■ THE PROBLEM
Copy down every line where the string "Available" shows up.
[Start PROVIDED INFORMATION]
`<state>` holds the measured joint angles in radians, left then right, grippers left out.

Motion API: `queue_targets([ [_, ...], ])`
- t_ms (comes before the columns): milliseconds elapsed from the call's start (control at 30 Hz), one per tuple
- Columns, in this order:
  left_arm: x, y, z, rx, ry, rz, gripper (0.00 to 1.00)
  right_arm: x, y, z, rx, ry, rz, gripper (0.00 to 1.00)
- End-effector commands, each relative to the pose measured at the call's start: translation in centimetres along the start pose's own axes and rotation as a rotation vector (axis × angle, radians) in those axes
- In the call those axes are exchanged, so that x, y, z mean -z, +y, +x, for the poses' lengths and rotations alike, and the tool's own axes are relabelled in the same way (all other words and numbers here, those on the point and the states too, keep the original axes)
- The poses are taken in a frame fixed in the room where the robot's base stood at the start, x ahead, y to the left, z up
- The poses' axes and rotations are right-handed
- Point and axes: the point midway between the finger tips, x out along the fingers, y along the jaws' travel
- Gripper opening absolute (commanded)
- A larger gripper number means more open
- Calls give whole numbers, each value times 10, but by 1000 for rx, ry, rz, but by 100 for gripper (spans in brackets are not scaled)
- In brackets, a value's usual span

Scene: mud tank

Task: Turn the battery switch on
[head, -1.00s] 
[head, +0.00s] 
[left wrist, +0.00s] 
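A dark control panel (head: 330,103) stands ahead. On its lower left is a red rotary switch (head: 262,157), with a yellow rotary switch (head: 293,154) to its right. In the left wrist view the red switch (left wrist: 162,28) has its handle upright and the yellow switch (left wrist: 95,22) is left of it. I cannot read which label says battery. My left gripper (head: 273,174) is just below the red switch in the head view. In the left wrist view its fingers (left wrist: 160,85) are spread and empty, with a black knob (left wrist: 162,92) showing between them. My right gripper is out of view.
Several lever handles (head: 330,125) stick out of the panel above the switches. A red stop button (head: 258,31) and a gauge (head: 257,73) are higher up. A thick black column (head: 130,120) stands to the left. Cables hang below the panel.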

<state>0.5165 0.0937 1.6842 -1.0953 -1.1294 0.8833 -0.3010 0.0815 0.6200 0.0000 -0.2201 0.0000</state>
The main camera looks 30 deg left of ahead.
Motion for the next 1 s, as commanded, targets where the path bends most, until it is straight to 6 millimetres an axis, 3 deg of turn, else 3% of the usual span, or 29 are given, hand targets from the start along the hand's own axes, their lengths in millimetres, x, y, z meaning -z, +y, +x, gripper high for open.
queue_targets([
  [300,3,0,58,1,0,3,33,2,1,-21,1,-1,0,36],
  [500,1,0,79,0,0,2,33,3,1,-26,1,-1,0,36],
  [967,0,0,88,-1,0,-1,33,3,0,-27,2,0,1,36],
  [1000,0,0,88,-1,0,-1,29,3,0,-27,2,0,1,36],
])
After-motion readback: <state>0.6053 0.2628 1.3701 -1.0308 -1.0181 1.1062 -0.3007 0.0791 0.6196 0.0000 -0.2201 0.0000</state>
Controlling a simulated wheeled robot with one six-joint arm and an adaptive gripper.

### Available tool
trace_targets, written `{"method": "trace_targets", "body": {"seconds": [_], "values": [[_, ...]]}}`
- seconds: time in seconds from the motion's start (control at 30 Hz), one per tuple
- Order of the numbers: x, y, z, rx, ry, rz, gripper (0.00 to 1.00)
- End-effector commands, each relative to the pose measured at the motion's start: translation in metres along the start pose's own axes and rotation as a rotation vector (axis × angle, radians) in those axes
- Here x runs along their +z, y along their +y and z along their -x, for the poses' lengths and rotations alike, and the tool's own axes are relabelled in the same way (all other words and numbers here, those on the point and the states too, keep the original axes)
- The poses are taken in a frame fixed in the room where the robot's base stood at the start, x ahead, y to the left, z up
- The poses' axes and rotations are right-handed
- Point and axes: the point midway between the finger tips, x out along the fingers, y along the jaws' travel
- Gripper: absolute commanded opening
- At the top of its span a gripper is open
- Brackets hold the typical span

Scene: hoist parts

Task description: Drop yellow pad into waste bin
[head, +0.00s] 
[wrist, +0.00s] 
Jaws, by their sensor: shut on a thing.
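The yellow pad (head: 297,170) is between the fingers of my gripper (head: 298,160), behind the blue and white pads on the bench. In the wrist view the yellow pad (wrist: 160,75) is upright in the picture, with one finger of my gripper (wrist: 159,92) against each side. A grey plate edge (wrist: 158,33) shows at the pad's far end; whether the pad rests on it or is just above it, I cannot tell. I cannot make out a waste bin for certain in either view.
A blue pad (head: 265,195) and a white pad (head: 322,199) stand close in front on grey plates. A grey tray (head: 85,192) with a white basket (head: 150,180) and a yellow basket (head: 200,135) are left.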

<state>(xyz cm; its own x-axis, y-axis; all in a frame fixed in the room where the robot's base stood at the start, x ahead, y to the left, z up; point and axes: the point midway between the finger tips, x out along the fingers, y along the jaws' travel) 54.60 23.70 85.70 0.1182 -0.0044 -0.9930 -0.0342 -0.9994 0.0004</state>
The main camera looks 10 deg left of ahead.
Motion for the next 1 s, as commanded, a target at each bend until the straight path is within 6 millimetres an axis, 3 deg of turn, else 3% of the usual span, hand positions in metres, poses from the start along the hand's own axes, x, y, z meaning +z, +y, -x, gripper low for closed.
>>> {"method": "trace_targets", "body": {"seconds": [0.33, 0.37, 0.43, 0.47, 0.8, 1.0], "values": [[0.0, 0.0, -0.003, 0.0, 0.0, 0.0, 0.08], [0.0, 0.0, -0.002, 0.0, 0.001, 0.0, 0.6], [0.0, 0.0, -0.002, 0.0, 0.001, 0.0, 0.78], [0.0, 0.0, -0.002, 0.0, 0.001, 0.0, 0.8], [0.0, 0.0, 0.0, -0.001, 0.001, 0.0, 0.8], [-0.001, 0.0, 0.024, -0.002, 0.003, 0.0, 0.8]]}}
[End PROVIDED INFORMATION]
[Start PROVIDED INFORMATION]
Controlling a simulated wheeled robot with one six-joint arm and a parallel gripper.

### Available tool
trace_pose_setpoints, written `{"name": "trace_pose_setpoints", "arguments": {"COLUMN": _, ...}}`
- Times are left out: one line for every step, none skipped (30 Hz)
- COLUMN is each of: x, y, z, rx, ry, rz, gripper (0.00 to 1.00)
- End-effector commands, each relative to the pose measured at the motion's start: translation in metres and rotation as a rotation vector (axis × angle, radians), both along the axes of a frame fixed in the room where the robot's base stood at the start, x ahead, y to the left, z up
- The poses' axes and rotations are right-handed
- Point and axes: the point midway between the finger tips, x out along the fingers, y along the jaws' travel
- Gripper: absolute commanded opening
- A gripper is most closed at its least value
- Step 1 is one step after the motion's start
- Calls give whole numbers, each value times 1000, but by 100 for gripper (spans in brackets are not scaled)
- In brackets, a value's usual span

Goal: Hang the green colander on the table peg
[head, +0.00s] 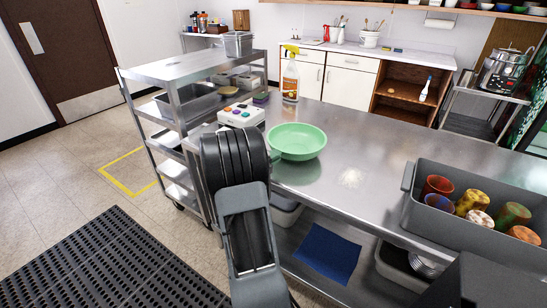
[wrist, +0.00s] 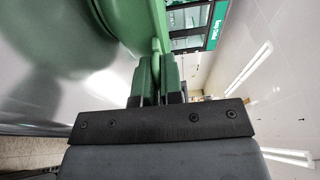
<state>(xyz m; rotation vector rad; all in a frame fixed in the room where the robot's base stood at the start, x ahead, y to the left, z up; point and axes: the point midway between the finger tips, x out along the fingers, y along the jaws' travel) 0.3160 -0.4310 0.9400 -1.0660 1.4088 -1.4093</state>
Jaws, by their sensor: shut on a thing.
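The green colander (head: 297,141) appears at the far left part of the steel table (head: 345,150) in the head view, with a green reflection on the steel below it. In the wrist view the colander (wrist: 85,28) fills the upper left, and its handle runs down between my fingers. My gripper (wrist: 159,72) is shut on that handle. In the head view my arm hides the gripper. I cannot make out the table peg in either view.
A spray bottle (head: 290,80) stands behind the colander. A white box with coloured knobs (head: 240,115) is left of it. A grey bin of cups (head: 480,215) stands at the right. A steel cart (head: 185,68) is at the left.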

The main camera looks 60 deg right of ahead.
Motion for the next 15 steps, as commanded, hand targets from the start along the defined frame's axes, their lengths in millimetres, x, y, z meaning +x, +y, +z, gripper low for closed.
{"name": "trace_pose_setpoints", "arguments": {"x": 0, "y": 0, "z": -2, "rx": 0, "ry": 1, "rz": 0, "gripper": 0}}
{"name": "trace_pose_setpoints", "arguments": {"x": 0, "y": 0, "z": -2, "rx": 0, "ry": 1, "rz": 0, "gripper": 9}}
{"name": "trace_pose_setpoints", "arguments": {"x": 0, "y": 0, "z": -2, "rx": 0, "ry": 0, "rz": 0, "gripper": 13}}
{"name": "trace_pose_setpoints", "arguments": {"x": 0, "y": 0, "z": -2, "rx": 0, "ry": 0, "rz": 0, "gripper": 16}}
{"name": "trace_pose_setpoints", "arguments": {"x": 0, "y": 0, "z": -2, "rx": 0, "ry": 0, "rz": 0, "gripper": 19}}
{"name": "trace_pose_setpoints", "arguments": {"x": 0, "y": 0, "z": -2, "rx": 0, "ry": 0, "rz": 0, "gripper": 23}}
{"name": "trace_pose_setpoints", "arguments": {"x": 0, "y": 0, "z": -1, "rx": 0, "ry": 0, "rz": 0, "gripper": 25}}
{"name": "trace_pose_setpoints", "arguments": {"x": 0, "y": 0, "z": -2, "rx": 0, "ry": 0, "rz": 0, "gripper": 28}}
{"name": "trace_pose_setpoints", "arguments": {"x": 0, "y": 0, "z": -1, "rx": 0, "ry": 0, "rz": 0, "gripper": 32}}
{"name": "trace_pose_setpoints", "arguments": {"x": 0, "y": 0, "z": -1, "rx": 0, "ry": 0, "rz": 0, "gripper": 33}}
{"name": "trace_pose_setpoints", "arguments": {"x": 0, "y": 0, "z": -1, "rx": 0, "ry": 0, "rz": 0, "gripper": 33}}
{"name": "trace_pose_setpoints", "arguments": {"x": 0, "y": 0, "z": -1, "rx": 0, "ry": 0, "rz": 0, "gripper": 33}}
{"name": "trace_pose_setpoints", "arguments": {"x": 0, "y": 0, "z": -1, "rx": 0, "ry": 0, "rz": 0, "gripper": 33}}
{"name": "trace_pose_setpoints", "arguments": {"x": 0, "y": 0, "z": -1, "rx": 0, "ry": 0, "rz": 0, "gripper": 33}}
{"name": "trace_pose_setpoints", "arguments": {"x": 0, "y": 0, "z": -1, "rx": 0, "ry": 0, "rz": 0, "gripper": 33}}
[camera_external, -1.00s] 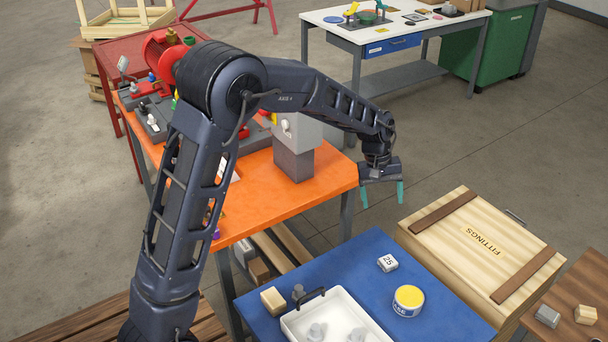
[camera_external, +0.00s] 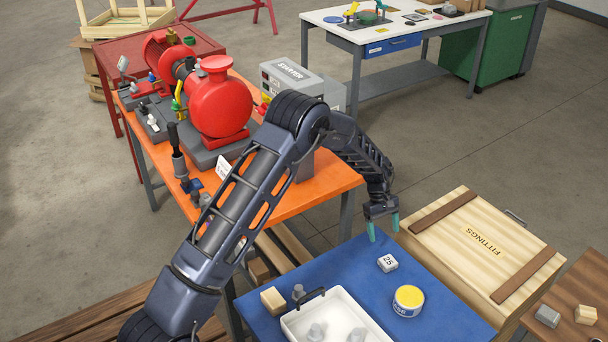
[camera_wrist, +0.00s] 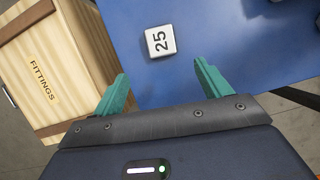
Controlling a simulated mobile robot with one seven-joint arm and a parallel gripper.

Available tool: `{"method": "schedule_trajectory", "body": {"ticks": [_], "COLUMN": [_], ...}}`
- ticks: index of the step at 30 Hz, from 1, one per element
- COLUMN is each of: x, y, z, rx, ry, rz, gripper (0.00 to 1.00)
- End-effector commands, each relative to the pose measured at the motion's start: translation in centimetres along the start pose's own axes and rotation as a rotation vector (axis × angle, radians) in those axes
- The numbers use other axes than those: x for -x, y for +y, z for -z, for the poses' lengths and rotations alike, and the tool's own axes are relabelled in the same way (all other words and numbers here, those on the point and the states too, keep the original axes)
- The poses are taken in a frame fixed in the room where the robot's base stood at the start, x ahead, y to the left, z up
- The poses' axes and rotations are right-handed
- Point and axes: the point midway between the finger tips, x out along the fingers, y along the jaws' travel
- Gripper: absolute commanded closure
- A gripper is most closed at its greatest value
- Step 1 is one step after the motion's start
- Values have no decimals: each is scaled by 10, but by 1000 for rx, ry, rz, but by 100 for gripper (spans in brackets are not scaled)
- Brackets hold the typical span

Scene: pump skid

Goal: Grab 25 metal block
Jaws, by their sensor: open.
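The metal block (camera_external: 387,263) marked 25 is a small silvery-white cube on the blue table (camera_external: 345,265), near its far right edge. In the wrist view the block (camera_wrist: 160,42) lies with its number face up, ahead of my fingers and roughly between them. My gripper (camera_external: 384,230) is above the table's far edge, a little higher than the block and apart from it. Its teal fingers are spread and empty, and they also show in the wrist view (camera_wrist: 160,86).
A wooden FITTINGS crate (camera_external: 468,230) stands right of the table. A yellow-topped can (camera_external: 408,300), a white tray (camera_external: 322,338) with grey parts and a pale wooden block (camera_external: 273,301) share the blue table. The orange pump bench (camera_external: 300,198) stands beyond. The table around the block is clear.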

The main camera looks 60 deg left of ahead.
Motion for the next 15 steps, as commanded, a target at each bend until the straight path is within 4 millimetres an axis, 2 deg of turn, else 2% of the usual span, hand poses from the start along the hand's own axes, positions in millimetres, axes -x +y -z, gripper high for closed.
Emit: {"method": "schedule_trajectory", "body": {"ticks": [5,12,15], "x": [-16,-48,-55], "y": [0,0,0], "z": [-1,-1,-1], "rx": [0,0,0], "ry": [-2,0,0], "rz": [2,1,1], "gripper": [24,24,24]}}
[End PROVIDED INFORMATION]
[Start PROVIDED INFORMATION]
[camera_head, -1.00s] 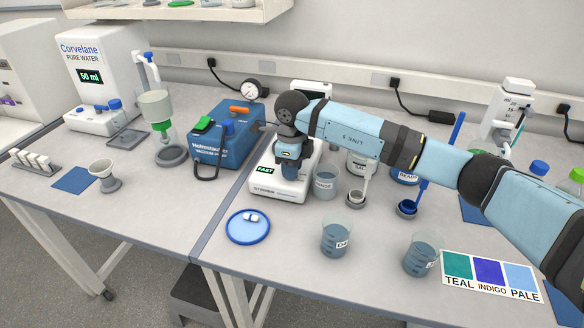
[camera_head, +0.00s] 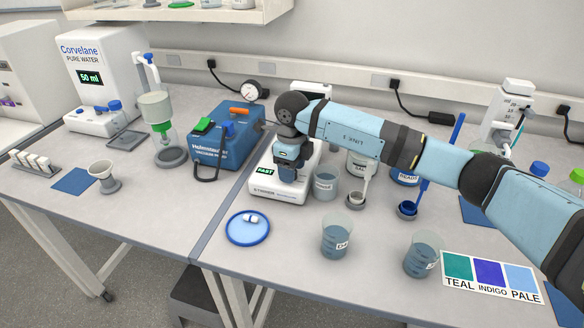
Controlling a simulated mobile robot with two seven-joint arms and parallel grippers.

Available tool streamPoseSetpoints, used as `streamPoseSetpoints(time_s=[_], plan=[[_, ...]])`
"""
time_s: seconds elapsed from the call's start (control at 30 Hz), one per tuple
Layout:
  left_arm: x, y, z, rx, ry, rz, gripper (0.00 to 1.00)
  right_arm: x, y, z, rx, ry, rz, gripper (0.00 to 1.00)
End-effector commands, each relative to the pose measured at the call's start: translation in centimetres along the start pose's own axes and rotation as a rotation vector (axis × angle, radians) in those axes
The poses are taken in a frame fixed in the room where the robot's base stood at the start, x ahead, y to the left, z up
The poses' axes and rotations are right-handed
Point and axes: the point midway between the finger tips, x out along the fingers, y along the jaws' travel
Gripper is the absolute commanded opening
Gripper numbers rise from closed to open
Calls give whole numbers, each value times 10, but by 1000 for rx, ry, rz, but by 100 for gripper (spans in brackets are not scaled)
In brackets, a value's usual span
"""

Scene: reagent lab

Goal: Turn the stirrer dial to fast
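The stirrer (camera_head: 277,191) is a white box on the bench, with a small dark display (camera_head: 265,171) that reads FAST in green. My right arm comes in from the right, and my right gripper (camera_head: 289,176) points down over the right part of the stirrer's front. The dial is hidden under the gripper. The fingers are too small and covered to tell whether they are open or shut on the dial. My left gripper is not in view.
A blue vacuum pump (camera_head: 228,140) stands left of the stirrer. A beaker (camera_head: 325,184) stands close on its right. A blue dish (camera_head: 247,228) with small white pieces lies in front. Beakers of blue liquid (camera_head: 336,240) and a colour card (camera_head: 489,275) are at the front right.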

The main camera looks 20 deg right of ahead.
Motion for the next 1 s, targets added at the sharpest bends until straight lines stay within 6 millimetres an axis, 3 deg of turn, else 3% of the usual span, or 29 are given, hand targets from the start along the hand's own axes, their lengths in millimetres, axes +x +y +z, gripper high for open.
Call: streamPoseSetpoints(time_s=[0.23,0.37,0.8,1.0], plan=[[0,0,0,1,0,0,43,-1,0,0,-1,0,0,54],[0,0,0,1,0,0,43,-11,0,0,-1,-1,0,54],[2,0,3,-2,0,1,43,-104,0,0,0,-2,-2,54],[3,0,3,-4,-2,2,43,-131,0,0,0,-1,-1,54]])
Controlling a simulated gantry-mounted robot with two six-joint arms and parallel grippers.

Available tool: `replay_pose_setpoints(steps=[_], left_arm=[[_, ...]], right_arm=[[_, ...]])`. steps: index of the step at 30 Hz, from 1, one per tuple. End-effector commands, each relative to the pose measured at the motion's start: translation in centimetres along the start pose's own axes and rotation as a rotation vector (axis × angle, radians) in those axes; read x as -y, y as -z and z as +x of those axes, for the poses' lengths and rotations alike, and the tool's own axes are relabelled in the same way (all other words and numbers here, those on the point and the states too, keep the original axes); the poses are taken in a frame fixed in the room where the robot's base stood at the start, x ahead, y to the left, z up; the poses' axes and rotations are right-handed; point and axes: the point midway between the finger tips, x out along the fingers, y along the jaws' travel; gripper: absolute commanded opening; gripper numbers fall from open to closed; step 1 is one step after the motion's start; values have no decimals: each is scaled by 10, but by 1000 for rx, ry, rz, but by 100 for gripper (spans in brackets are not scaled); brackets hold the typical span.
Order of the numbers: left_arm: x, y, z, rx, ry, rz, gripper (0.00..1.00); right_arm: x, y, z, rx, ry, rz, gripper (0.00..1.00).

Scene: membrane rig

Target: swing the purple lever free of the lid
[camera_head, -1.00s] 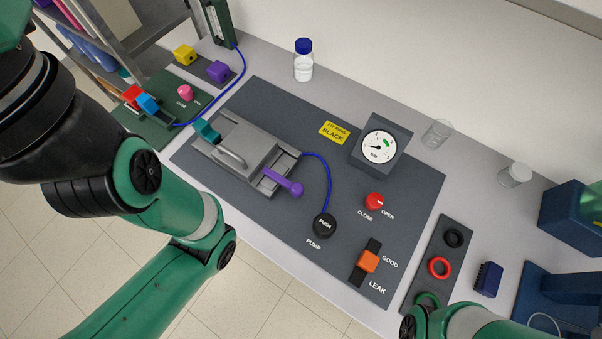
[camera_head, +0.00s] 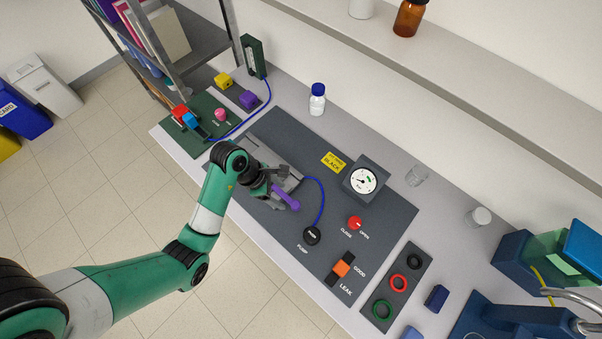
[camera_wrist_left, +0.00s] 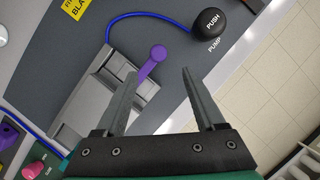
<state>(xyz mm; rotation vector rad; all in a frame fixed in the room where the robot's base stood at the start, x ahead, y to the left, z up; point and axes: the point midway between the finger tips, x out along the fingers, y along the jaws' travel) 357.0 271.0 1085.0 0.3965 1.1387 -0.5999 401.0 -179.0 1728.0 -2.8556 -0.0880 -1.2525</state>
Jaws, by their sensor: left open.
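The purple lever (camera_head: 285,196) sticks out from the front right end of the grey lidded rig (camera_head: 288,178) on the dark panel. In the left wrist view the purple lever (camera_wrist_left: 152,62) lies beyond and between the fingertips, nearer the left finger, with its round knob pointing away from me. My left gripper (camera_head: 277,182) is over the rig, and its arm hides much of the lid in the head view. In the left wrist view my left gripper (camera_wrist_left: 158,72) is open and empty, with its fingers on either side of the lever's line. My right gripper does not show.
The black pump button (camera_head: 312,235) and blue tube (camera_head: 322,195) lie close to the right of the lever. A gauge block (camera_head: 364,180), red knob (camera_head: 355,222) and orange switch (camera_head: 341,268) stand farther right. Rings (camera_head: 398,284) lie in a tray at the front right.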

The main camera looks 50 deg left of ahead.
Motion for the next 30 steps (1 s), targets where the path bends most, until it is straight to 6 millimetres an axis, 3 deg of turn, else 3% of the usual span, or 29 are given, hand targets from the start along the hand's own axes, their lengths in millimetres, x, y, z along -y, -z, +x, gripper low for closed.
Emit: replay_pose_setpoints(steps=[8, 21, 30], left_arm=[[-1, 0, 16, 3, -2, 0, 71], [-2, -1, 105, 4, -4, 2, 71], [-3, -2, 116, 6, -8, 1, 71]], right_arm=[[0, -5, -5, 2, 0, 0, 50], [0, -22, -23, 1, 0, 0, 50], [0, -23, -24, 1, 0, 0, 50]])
[End PROVIDED INFORMATION]
■ REPLY
### Available tool
### Available tool
Available tool: `{"method": "schedule_trajectory", "body": {"ticks": [_], "COLUMN": [_], ...}}`
Available tool streamPoseSetpoints, used as `streamPoseSetpoints(time_s=[_], plan=[[_, ...]])`
Available tool: `replay_pose_setpoints(steps=[_], left_arm=[[_, ...]], right_arm=[[_, ...]])`. steps: index of the step at 30 Hz, from 1, one per tuple. End-effector commands, each relative to the pose measured at the motion's start: translation in centimetres along the start pose's own axes and rotation as a rotation vector (axis × angle, radians) in those axes; read x as -y, y as -z and z as +x of those axes, for the poses' lengths and rotations alike, and the tool's own axes are relabelled in the same way (all other words and numbers here, those on the point and the states too, keep the original axes); the poses are taken in a frame fixed in the room where the robot's base stood at the start, x ahead, y to the left, z up; the poses' axes and rotations are right-handed; point and axes: the point midway between the finger tips, x out along the fingers, y along the jaws' travel; gripper: absolute commanded opening; gripper numbers fall from open to closed; step 1 is one step after the motion's start; values have no decimals: each is scaled by 10, but by 1000 for rx, ry, rz, but by 100 for gripper (spans in brackets are not scaled); brackets hold the typical span.

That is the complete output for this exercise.